Esta discusión sobre las ideas del personaje y sus obras, ya estaba planteada tiempo atrás en la literatura. De todos y todas es sabido el alto aprecio que Marx tenía por Balzac que no era precisamente de la Liga de los Justos. Trotsky también escribió líneas muy sugerentes sobre Céline. Evelyn Waugh fue “quizás el mejor escritor inglés del siglo pasado” (que sí no lo fue sí que contaría para cualquier lista), sin embargo, fue el único miserable que apoyo la sublevación militar-fascista. Por la misma época en que discutíamos sobre Ford, yo leía con entusiasmo Knut Hamsun que luego me enteré había sido un despreciable “colaboracionista” con los nazis, y descubrí a Juan Antonio Zunzunegui, antiguo falangista. Pero no es necesario andar tan atrás, hoy tenemos ejemplos para dar y vender. No creo que Mario Vargas Llosa merezca respeto como individuo, sin embargo, su obra, sobre todo la que le hizo famoso, seguirá siendo nuestra.
Así pues, fue en las salas de cine donde aprendí a diferenciar entre la persona y el autor. No hay ninguna necesidad de “convertirlo” en una suerte de “radical reprimido”, ni de evocar su fase “liberal” de los años treinta, ofreciendo ayuda económica a la República española por más que esto fuese cierto como lo eran sus simpatías por la revolución irlandesa, otro de sus temas favoritos en o pocas películas. Tampoco vale convertirla en inescrutable como el designio de los dioses como plantea el camaleónico e impresentable José Luis Garcí, al que no apreciaría como cineasta ni aunque fuera de mi partido (de serlo pediría su expulsión por sus películas. aunque fuese un modelo de militancia, aunque la verdad es que esos casos no se dan).

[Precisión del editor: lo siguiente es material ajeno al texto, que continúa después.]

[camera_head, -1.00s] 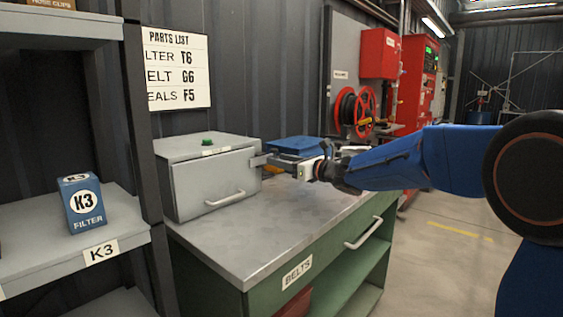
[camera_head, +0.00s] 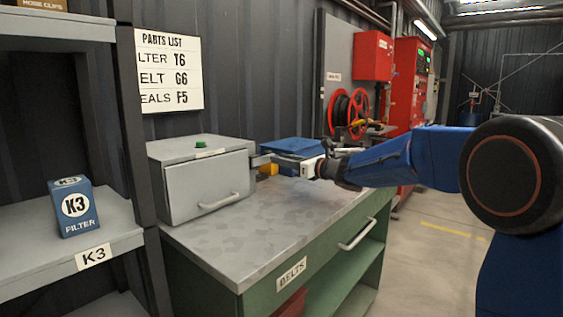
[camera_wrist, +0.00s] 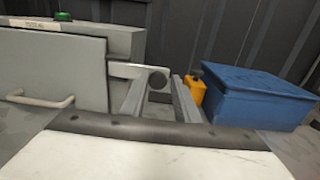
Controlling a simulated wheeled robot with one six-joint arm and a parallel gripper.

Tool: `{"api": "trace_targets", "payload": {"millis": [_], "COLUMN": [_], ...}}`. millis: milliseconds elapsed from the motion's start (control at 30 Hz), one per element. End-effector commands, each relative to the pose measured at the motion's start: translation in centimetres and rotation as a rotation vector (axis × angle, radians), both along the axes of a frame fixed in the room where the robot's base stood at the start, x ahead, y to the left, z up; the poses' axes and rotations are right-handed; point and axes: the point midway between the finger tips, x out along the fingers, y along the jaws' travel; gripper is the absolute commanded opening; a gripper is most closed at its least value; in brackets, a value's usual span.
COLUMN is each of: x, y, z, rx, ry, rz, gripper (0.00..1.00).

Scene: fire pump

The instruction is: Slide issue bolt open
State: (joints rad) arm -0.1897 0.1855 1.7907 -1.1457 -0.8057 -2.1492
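The grey issue box (camera_head: 197,188) stands on the bench with its front closed. In the wrist view its front (camera_wrist: 55,70) fills the left, with a bar handle and a label on top. The bolt (camera_wrist: 125,71) is a light metal bar sticking out from the box's right edge, with a dark round knob (camera_wrist: 158,81). My gripper (camera_wrist: 160,88) is level with the bolt, its fingers apart on either side of the knob. Contact with the knob cannot be made out. In the head view my gripper (camera_head: 272,160) is just right of the box, seen from the side.
A blue box (camera_wrist: 255,97) and a yellow object (camera_wrist: 193,92) are close to the right of my gripper. A green button (camera_head: 200,144) is on the grey box's top. The metal benchtop (camera_head: 245,235) is clear in front. A shelf with a filter carton (camera_head: 75,207) stands left.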

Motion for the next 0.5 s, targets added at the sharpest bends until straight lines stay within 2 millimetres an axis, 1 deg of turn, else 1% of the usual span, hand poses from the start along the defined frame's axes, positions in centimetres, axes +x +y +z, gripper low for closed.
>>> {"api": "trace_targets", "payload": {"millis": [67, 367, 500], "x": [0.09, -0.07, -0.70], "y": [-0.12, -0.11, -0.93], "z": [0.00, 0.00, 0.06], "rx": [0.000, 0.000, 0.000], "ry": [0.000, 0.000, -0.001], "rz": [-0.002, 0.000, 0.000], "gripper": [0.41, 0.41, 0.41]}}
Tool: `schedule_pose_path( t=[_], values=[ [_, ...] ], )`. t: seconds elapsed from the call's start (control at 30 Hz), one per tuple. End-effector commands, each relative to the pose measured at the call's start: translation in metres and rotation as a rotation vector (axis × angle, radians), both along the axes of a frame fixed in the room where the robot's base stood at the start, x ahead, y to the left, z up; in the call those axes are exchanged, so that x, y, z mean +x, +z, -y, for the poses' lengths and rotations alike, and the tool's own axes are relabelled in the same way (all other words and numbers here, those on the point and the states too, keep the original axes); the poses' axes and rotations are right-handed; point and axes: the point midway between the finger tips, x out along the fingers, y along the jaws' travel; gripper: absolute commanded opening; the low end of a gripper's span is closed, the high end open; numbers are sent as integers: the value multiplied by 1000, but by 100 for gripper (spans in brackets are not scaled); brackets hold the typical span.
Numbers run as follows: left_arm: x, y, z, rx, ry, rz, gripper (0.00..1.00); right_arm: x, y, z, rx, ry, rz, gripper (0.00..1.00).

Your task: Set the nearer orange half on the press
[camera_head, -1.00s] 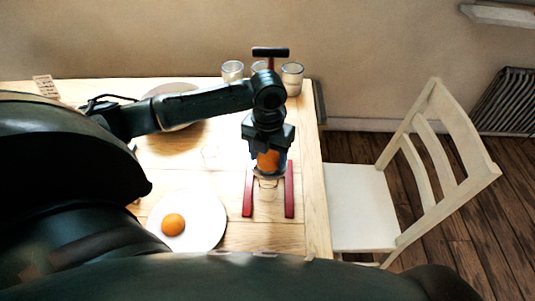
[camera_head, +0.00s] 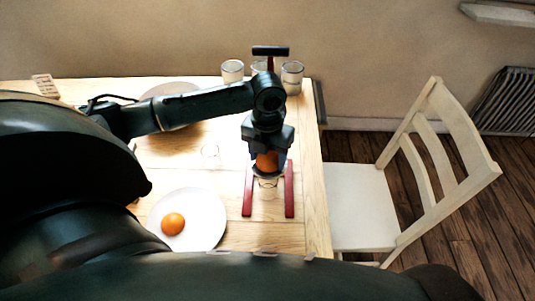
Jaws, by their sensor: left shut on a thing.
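My left gripper (camera_head: 267,168) comes in from the left and is shut on an orange half (camera_head: 266,159). It holds this half at the press, over the press's cup. My fingers hide much of the fruit and cup, so I cannot tell whether the two touch. The press has red base legs (camera_head: 248,196) pointing toward me and a dark-topped handle (camera_head: 270,51) at the back. A clear glass (camera_head: 268,184) stands between the legs. Another orange piece (camera_head: 173,224) lies on a white plate (camera_head: 207,212) at the near left. My right gripper is not in view.
Several glasses (camera_head: 292,76) stand at the table's back edge behind the press. A second plate (camera_head: 172,89) is partly hidden behind my left arm. A white chair (camera_head: 365,205) stands right of the wooden table (camera_head: 314,225).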

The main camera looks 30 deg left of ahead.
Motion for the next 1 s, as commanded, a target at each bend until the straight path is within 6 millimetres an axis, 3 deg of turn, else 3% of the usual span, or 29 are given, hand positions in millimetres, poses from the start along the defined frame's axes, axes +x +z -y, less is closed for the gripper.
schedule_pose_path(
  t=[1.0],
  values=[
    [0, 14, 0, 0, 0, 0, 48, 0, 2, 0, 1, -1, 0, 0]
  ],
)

Como ciudadano, hubo un cierto John Ford posiblemente cómplice de la peor especie de republicanos que la historia recuerde. Fue aquel tipo despreciable que apoyó a Goldwater, un enemigo del “Welfare State”, un adelantado de Ronald Reagan y casi tan anticomunista como un tío lejano de mi compañera del pueblo de Nules, Valencia, que acusaba a Franco de ¡comunista¡. Este es un Ford miserable, el mismo que apoyó la agresión norteamericana en el Vietnam al igual que lo hicieron antiguos radicales arrepentidos como Dos Passos o John Steinbeck, pero de esta época datan varias sus películas más maduras y de mayores matices críticos. Por ejemplo, Ford jamás habría realizado una película tan plana y discursiva como El Álamo (para la que según dicen, rodo varias escenas), ni desde luego, tan repugnante como Boinas verdes, posiblemente la película más indigna de la historia del cine, más que la nazi, El judío Süss.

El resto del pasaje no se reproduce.